Richard Freeman wishes landmark New Deal-era legislation an unhappy 75th birthday
The National Labor Relations Act (NLRA), the country’s foremost labor statute governing private sector workplace issues, is out of date, says Harvard labor economist Richard B. Freeman.
Freeman, who also directs the private nonprofit National Bureau of Economic Research, presented a working paper in late October at a conference held by the National Labor Relations Board (NLRB) and George Washington University law school. The symposium, first covered by The New York Times, was to commemorate the 75th anniversary of the landmark labor act.
In examining the legacy of its impact, Freeman argues the NLRA system is not adequately addressing the needs of 21st-century labor issues. While the legislation intended to create a proper channel for employees to unionize, many labor organizers have bucked the law by working outside of the NLRA’s scope of influence.
“It is perhaps harsh and impolitic at the NLRA’s 75th birthday to declare that in 2010 the law no longer fits American economic reality and has become an anachronism irrelevant for most workers and firms. But that is the case,” Freeman writes.
When Congress enacted the NLRA in 1935, the intent was to provide safeguards for private sector employees and employers in hopes of fostering a healthy relationship that would otherwise harm the U.S. economy. It provided a space where private-sector workers were able to decide whether to unionize, free from employer coercion, and encourage collective bargaining. But Freeman says the provisions have not done enough to regulate anti-union activity, leading to a decline in private-sector union membership.
NLRB elections have become launch pads for anti-union organizing drives by employers, who often times use illegal tactics, he says. He adds that supervisors often times pressure workers to reject unionization. This failure to enforce unfair labor practice provisions are a key reason why private sector unionization has fallen to 7 percent, a number comparable to before the NLRA was enacted.
Employers will take great risks to stifle union activity mostly because it is in their financial interests to do so. Since unions will typically raise wages and benefits, shifting profits to workers, employers feel that this will put them at a disadvantage. Consequently, they’re going to do whatever it takes to keep unions from forming, says Freeman.
The NLRA was designed to resolve labor conflicts experienced by factory workers during the Depression. The Act was effective for the first 30 years. Workers earned more rights in the workplace as labor moved away from an employer dominated system. Strikes declined. But the policies are outdated to accommodate today’s workplace issues, argues Freeman. As a result, many organizers rely on other campaigns outside of the Act to unionize workers. In fact, less than 20 percent of organizing drives during the late 1980s and 1990s relied on the NLRA. The other 80 percent occurred outside of the process.

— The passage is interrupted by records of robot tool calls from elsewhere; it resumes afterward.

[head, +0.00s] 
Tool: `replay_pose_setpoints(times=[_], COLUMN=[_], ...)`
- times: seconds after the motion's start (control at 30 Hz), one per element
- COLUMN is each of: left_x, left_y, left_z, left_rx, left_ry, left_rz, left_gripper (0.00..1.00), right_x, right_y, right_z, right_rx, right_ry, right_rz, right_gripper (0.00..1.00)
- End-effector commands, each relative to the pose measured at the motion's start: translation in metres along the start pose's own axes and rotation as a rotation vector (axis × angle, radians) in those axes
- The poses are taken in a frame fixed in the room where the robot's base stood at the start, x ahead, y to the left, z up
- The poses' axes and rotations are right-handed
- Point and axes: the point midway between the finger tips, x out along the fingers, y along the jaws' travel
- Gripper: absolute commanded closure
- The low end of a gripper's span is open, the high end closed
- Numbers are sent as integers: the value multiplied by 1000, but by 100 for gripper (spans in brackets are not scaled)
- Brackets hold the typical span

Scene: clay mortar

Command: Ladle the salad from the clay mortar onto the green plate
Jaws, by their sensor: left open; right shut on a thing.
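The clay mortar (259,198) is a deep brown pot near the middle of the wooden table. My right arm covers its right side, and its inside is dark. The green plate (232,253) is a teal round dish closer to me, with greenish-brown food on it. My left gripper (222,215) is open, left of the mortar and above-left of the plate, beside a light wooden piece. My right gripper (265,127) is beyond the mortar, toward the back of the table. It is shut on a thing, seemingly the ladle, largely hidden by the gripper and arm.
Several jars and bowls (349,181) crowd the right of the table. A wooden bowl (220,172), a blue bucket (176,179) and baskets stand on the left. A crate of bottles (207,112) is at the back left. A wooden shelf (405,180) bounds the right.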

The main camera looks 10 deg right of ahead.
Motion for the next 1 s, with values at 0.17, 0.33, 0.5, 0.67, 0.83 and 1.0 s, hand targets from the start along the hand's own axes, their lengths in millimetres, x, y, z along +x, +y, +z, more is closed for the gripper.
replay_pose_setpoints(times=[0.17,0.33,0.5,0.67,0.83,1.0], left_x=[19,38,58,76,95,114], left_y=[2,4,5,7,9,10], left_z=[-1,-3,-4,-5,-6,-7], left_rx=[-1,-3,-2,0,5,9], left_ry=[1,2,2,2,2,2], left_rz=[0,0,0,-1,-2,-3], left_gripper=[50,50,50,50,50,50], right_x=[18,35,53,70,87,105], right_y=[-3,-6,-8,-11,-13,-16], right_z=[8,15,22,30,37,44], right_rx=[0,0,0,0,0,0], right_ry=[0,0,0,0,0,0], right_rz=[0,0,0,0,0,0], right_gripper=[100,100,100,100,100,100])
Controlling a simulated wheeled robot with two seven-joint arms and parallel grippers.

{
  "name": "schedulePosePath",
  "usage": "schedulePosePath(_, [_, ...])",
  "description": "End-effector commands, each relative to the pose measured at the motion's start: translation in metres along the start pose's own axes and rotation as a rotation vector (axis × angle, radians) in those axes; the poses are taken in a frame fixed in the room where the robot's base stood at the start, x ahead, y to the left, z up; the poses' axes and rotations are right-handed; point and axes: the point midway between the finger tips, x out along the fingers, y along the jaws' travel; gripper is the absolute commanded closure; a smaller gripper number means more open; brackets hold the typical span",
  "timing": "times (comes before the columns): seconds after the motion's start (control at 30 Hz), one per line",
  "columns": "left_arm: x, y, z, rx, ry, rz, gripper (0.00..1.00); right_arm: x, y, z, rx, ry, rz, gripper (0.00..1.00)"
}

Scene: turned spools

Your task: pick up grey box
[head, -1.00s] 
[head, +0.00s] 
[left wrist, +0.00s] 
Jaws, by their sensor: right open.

The weak enforcement regulations and antiquated framework has made it difficult for employees to form unions. Freeman offers four recommendations to improve the effectiveness of the NLRA:
- In order to prevent illegal activities, he suggests strengthening the penalties for any violations committed by companies or unions. The fines should be in proportion with the severity of the offense.
- Supervisors who are put on the “front line” by companies to oppose unions should have legal protections allowing neutrality on whether to unionize. They should be able to do so without any retribution.
- Elections should be conducted on a rolling basis at a neutral site. Workers will feel less intimidated by voting outside of the workplace.
- Employers should be allowed to form employee work councils addressing well-being issues. The Times notes that this is admonished by unions.
The labor system appears to be broken. While the legislative mechanism has not properly enforced the labor code, the implementation process by the National Labor Relations Board has also been hampered by political deadlock. Will Congress update the country’s labor law framework now, as wages for most workers continue to stagnate? Fat chance: It didn’t happen while Democrats controlled both Congress and the White House. It would be nothing short of a miracle if the new Republican-led House were to pass such sweeping legislation.